What is required:
Write out the listing below without alteration, omitting its pictures.

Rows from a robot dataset
- - - - - - -

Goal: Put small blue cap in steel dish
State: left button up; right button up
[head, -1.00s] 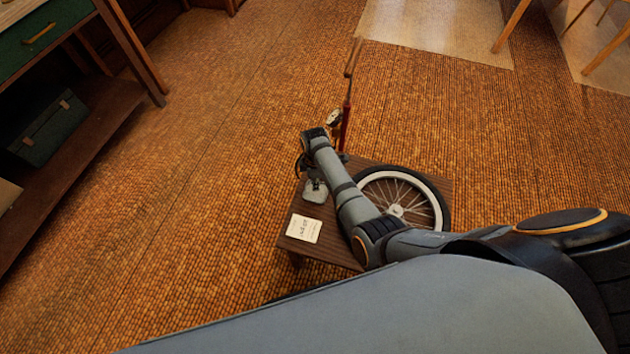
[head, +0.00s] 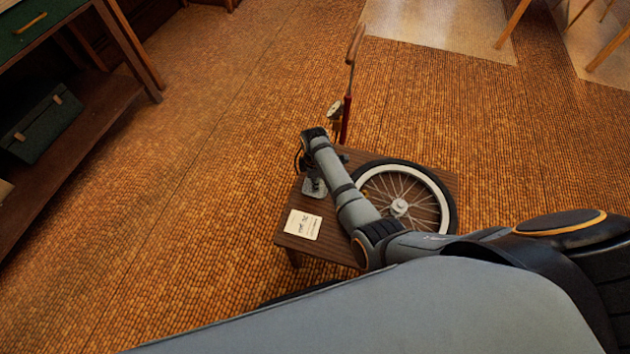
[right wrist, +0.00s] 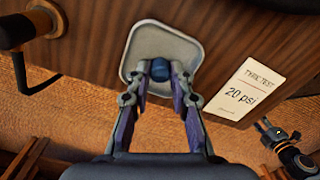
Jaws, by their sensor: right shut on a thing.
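The steel dish (right wrist: 160,40) is a shallow grey square with rounded corners on the dark wooden table. It also shows in the head view (head: 318,194), partly covered by my gripper. My right gripper (right wrist: 160,72) is shut on the small blue cap (right wrist: 160,69), which sits between its fingertips. In the right wrist view the cap overlaps the lower part of the dish; I cannot tell whether it touches it. In the head view the right gripper (head: 313,181) is small and the cap cannot be made out. Part of my left gripper (right wrist: 278,136) seems to show at the lower right, its jaws unclear.
A white card reading "20 psi" (right wrist: 245,87) lies beside the dish. A spoked wheel (head: 407,203) lies on the table (head: 345,255) at its right. A red pump with a gauge (head: 334,111) stands at the far edge. Carpet around the table is clear.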

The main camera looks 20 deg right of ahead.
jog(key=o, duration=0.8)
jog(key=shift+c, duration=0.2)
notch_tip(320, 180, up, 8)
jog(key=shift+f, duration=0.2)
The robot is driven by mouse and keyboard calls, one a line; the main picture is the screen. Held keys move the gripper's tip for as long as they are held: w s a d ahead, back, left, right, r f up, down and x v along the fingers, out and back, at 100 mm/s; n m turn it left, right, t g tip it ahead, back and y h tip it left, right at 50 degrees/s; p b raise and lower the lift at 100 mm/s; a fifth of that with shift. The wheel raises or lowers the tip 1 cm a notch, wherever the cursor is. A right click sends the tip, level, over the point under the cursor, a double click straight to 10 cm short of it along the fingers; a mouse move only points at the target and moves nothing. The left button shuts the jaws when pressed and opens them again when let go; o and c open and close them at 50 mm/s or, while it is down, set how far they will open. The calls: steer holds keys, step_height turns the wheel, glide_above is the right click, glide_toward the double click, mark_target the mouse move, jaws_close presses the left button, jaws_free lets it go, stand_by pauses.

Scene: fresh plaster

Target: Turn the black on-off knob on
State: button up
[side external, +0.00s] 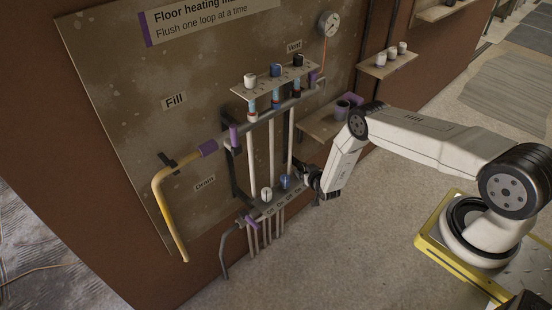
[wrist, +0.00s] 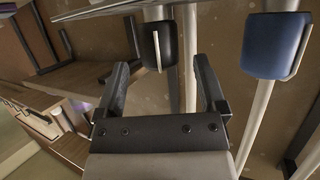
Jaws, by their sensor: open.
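The black knob (wrist: 158,45) shows in the wrist view, with a pale bar running along its face. My gripper (wrist: 162,62) is open, one finger on each side of the knob in that view. The fingertips look close to it, but I cannot tell whether they touch it. A blue knob (wrist: 275,45) is to its right. In the side external view my gripper (side external: 308,180) is at the right end of the lower manifold, beside the blue knob, and mostly hides the black knob there.
A white knob (side external: 267,193) is on the lower manifold (side external: 262,208). An upper shelf (side external: 272,80) carries white, blue and black caps. Vertical pipes (side external: 270,150) stand between the two. A wooden shelf (side external: 320,125) is at the right. A yellow pipe (side external: 165,210) is at the left.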

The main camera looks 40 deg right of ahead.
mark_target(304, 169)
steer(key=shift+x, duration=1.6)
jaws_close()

- - - - - - -

Correct result:
Goal: Put small blue cap in steel dish
State: left button up; right button up
[head, -1.00s] 
[head, +0.00s] 
[right wrist, +0.00s] 
Jaws, by their sensor: right shut on a thing.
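The steel dish (right wrist: 160,40) is a shallow grey square with rounded corners on the dark wooden table. It also shows in the head view (head: 318,194), partly covered by my gripper. My right gripper (right wrist: 160,72) is shut on the small blue cap (right wrist: 160,69), which sits between its fingertips. In the right wrist view the cap overlaps the lower part of the dish; I cannot tell whether it touches it. In the head view the right gripper (head: 313,181) is small and the cap cannot be made out. Part of my left gripper (right wrist: 278,136) seems to show at the lower right, its jaws unclear.
A white card reading "20 psi" (right wrist: 245,87) lies beside the dish. A spoked wheel (head: 407,203) lies on the table (head: 345,255) at its right. A red pump with a gauge (head: 334,111) stands at the far edge. Carpet around the table is clear.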

The main camera looks 20 deg right of ahead.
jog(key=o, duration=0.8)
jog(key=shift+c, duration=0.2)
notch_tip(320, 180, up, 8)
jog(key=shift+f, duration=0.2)
The robot is driven by mouse and keyboard calls, one a line; the main picture is the screen. Held keys move the gripper's tip for as long as they are held: w s a d ahead, back, left, right, r f up, down and x v along the fingers, out and back, at 100 mm/s; n m turn it left, right, t g tip it ahead, back and y h tip it left, right at 50 degrees/s; p b raise and lower the lift at 100 mm/s; a fifth of that with shift. The wheel raises or lowers the tip 1 cm a notch, wherever the cursor is. A right click sends the tip, level, over the point under the cursor, a double click straight to 10 cm short of it along the fingers; a mouse move only points at the target and moves nothing. The left button shuts the jaws when pressed and opens them again when let go; o and c open and close them at 50 mm/s or, while it is down, set how far they will open. The calls: steer holds keys, step_height turns the wheel, glide_above is the right click, glide_toward the double click, mark_target the mouse move, jaws_close presses the left button, jaws_free lets it go, stand_by pauses.

Scene: fresh plaster

Target: Turn the black on-off knob on
State: button up
[side external, +0.00s] 
[wrist, +0.00s] 
Jaws, by their sensor: open.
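The black knob (wrist: 158,45) shows in the wrist view, with a pale bar running along its face. My gripper (wrist: 162,62) is open, one finger on each side of the knob in that view. The fingertips look close to it, but I cannot tell whether they touch it. A blue knob (wrist: 275,45) is to its right. In the side external view my gripper (side external: 308,180) is at the right end of the lower manifold, beside the blue knob, and mostly hides the black knob there.
A white knob (side external: 267,193) is on the lower manifold (side external: 262,208). An upper shelf (side external: 272,80) carries white, blue and black caps. Vertical pipes (side external: 270,150) stand between the two. A wooden shelf (side external: 320,125) is at the right. A yellow pipe (side external: 165,210) is at the left.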

The main camera looks 40 deg right of ahead.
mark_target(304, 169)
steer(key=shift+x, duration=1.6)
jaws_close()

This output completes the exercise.